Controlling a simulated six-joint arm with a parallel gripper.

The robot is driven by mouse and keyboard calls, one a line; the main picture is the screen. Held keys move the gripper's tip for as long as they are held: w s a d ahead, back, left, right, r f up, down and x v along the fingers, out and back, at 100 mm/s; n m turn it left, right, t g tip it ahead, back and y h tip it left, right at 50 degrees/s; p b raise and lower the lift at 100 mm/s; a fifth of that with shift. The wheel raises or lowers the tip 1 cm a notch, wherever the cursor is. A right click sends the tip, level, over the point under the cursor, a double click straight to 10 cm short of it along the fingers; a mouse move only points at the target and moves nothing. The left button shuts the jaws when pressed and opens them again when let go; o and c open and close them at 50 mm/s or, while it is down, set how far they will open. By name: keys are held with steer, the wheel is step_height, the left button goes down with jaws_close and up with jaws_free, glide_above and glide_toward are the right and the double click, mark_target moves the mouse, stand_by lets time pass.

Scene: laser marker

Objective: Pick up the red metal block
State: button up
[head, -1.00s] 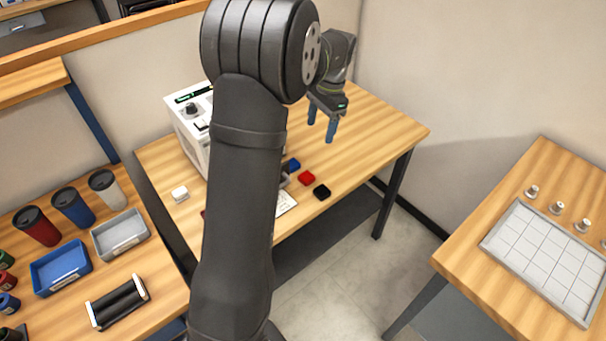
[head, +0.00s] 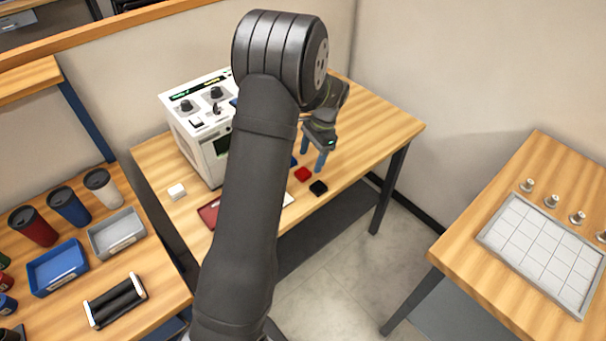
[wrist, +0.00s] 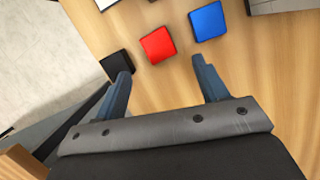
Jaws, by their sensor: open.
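The red metal block (head: 303,174) lies flat on the wooden table, close to the black block (head: 318,188). It also shows in the wrist view (wrist: 158,45), between the black block (wrist: 117,65) on its left and the blue block (wrist: 208,21) on its right. My gripper (head: 312,168) is open and empty, with its blue fingers pointing down near the red block. In the wrist view my gripper (wrist: 164,82) has its fingertips spread, and the red block lies beyond them, roughly in line with the gap. The blue block is mostly hidden behind my arm in the head view.
A white laser machine (head: 190,125) stands at the table's back left. A white block (head: 177,191) and a dark red item (head: 208,214) lie nearer. My arm crosses the middle of the head view. The table's right part (head: 385,125) is clear.

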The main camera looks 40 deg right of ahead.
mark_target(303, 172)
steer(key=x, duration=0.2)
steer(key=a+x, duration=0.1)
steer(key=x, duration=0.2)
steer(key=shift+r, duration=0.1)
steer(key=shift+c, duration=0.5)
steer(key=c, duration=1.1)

+++

▸ **WHAT IS ASKED**: Leave out all pictures, then copy the remaining material exactly.

▸ **RESPONSE TO THIS EXERCISE**:
Controlling a simulated six-joint arm with a parallel gripper.

The robot is driven by mouse and keyboard calls, one a line; the main picture is the screen. Held keys move the gripper's tip for as long as they are held: w s a d ahead, back, left, right, r f up, down and x v along the fingers, out and back, at 100 mm/s; n m turn it left, right, t g tip it ahead, back and y h tip it left, right at 50 degrees/s; p b raise and lower the lift at 100 mm/s; a fifth of that with shift. The wheel raises or lowers the tip 1 cm a notch, wherever the cursor is. A right click sends the tip, level, over the point under the cursor, a double click straight to 10 cm short of it along the fingers; a mouse move only points at the target and moves nothing. The left button shuts the jaws when pressed and opens them again when let go; o and c open and close them at 50 mm/s or, while it is down, set how far they will open. By name: keys are held with steer, the wheel is step_height, the left button goes down with jaws_close and up with jaws_free, glide_above and glide_toward are the right and the double click, mark_target moves the mouse, stand_by lets time pass.

Scene: laser marker

Objective: Pick up the red metal block
State: button up
[head, -1.00s] 
[head, +0.00s] 
[wrist, +0.00s] 
Jaws, by their sensor: open.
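The red metal block (head: 303,174) lies flat on the wooden table, close to the black block (head: 318,188). It also shows in the wrist view (wrist: 158,45), between the black block (wrist: 117,65) on its left and the blue block (wrist: 208,21) on its right. My gripper (head: 312,168) is open and empty, with its blue fingers pointing down near the red block. In the wrist view my gripper (wrist: 164,82) has its fingertips spread, and the red block lies beyond them, roughly in line with the gap. The blue block is mostly hidden behind my arm in the head view.
A white laser machine (head: 190,125) stands at the table's back left. A white block (head: 177,191) and a dark red item (head: 208,214) lie nearer. My arm crosses the middle of the head view. The table's right part (head: 385,125) is clear.

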The main camera looks 40 deg right of ahead.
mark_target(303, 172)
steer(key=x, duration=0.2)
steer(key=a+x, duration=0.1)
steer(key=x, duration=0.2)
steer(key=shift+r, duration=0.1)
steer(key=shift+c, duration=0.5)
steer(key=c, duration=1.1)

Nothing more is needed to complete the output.